Mercredi, 5.500 personnes vont se constituer prisonniers volontaires dans plusieurs villes de France. Leur délit: avoir aider des sans papiers.Un collectif d'associations dont Emmaüs, le Secours Catholique et France Terre d'Asile appelle à des rassemblements pour protester contre ce «délit de solidarité». Eric Besson, le ministre de l'Immigration a répondu à cette initiative en précisant que personne ne pouvait être poursuivi sachant que ce délit «n'existe pas».
Le 12 mars nous avions tenté de répondre à cette question, quel risque prend-on à aider un sans papier.

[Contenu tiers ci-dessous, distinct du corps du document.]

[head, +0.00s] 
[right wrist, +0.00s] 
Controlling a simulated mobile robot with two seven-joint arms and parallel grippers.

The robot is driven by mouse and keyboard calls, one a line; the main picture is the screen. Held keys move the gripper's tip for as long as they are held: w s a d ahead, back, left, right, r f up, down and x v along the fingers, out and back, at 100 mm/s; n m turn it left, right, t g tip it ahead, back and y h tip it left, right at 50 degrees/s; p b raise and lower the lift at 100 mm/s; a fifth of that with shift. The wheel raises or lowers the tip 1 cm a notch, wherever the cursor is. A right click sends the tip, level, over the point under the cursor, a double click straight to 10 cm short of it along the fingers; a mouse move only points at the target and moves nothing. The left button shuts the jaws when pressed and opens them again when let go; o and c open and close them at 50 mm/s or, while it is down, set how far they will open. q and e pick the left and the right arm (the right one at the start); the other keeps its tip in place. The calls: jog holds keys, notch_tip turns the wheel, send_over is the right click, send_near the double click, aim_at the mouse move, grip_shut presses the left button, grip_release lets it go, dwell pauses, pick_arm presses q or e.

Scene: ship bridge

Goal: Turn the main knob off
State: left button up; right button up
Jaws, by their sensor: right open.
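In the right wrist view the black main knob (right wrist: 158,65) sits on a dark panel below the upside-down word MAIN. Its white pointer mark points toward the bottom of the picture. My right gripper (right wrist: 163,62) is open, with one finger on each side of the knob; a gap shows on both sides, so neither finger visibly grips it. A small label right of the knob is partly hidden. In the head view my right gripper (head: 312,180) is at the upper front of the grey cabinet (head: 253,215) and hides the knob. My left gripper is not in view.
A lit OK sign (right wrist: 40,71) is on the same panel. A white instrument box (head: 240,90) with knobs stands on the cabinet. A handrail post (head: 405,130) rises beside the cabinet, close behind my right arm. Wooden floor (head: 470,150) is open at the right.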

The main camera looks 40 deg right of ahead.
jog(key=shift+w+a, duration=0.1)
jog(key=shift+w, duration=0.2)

Une de mes amies aide des personnes en situations irrégulières, des “sans-papiers”. En d'autres termes, un sans-papier est une personne qui ne possède pas de carte de séjour ou à qui il manque un certain nombre de documents administratifs pour avoir le droit de séjourner sur le territoire français. Cette amie me propose un soir de la dépanner. Deux petits jeunes viennent d'arriver. Ils sont épuisés et meurent de faim. Peux-tu les inviter à dîner ? J'accepte. Je suis curieuse. Qui sont ces hommes ? Chacun d'eux a une histoire. Les uns fuient leur malheur, les autres rejoignent un proche, un pays, une vie meilleure. La semaine suivante, j'en accueille deux autres; un matelas, un sandwich et une douche. Et sans réfléchir, je prends l'habitude. J'ai envie de comprendre, je me sens utile, moins égoïste. Une manière d'aider, de soutenir les plus faibles, et moi, de me sentir meilleure.

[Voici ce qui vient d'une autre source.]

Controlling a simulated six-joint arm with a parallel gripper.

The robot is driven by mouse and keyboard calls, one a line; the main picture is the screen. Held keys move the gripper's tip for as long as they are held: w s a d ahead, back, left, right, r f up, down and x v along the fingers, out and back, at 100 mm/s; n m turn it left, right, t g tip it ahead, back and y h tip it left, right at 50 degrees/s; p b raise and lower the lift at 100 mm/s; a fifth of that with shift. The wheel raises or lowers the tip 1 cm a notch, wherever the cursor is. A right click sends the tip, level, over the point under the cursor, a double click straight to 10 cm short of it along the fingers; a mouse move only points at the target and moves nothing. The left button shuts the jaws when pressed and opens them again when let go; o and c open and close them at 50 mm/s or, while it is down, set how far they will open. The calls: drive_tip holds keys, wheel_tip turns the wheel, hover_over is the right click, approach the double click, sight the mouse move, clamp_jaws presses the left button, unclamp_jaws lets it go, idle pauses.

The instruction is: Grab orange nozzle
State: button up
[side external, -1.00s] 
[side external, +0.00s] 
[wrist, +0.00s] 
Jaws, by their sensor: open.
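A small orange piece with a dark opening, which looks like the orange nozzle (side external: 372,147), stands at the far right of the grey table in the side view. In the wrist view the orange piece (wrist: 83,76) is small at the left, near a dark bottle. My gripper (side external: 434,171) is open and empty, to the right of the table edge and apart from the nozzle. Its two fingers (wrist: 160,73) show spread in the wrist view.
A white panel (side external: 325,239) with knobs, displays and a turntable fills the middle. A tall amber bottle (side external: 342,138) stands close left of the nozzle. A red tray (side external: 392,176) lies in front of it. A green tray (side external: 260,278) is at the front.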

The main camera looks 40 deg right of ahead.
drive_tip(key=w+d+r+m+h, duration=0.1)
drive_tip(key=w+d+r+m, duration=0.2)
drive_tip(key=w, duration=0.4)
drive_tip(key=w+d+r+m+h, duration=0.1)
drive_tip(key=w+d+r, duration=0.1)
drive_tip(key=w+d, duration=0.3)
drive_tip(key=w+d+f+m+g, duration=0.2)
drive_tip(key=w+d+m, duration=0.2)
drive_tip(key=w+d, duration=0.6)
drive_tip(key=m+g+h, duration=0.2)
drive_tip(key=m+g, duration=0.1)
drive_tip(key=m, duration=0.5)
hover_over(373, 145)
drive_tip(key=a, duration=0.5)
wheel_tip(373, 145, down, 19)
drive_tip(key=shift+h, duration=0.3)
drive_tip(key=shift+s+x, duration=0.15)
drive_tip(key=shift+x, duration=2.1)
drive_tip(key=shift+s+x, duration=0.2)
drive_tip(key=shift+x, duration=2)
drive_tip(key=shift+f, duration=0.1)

Voici en exemple, une situation presque banale. Et pourtant, sans le savoir, lorsque l'on aide une personne qui ne possède pas de titre de séjour, on est soi-même passible de poursuites judiciaires. L'article L622-1 du Code de l'entrée et du séjour des étrangers et du droit d'asile stipule: «Toute personne qui aura, par aide directe ou indirecte, facilité ou tenté de faciliter l'entrée, la circulation ou le séjour irrégulier, d'un étranger en France sera punie d'un emprisonnement de cinq ans et d'une amende de 30 000 Euros.» Une loi complexe qui n'est pas toujours respectée : « avec un tout petit peu de bon sens, on peut détourner la loi» nous confie Pierre Henry, directeur général de France Terre d'Asile. Aider un sans-papier, c'est possible, mais à condition de le faire discrètement.

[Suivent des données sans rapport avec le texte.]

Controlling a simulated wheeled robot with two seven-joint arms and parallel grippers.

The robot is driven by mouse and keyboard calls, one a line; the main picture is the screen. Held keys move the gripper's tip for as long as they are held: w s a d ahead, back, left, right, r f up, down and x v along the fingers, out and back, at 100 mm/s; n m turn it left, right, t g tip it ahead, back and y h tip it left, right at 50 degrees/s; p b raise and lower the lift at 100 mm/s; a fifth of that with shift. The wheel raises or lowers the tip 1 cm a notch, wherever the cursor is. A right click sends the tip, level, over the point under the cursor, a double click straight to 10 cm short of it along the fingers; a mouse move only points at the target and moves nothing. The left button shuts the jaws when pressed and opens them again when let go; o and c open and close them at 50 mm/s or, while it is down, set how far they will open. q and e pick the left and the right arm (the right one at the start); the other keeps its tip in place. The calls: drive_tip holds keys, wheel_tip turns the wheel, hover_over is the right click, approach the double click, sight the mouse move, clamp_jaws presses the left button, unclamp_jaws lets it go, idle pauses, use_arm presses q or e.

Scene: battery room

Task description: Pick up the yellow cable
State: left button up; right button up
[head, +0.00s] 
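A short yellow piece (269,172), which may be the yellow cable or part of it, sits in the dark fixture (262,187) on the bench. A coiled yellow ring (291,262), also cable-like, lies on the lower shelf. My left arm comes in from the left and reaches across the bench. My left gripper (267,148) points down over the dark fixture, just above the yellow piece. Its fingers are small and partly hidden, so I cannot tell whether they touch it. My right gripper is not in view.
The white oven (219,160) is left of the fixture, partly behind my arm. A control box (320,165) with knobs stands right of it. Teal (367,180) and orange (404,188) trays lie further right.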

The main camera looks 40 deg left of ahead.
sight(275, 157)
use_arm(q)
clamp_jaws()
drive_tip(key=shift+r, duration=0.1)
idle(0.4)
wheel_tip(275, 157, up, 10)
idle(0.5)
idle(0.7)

Pour mieux comprendre, retraçons le parcours des sans-papiers
Les clandestins attrapés
Lorsqu'une personne arrive clandestinement sur le territoire français et qu'elle est arrêtée, elle est emmenée en «zone d'attente», selon l'article L221-1 du Code de l'entrée et du séjour des étrangers et du droit d'Asile. Ces zones d'attente assurent généralement couchages et nourriture aux sans-papiers. Il existe sur le territoire français 85 zones, dont 20 sont gérées par la douane et 65 par la PAF (la police aux frontières). Toutes les personnes arrivant dans cette zone sont en droit d'effectuer une demande d'asile. C'est ainsi, que des organisations, comme France Terre d'Asile, ANAFE ou GISTI, peuvent venir en aide légalement aux sans-papiers. Elles sont autorisées à donner des conseils juridiques. Une fois les situations évaluées, les dossiers sont soumis à l'appréciation des préfectures.
Sans-papiers en liberté
Beaucoup de personnes en situations irrégulières ne sont pas retenues en zones d'attente. Ces sans-papiers peuvent être des personnes dont les droits de séjour en France ont expiré ou des personnes qui n'ont jamais possédé de titres de séjour. Particuliers et associatifs s'organisent pour aider ces sans-papiers.
Ont-ils le droit ?
Juridiquement, il faut comprendre que toute « aide directe ou indirecte » à une personne en situation irrégulière, n'est pas légale. Cette loi signifie que pratiquement tous les cas de personnes venant en aide aux sans-papiers sont condamnables. A quelques exceptions près, notables dans l'article L622-4 du Code de l'entrée et du séjour des étrangers et du droit d'asile: les ascendants et descendants de l'étranger (frères et sœurs), le conjoint de l'étranger ou toutes personne physique/morale ayant porté son aide à un étranger en «situation de danger(...) nécessaire à la sauvegarde de la vie».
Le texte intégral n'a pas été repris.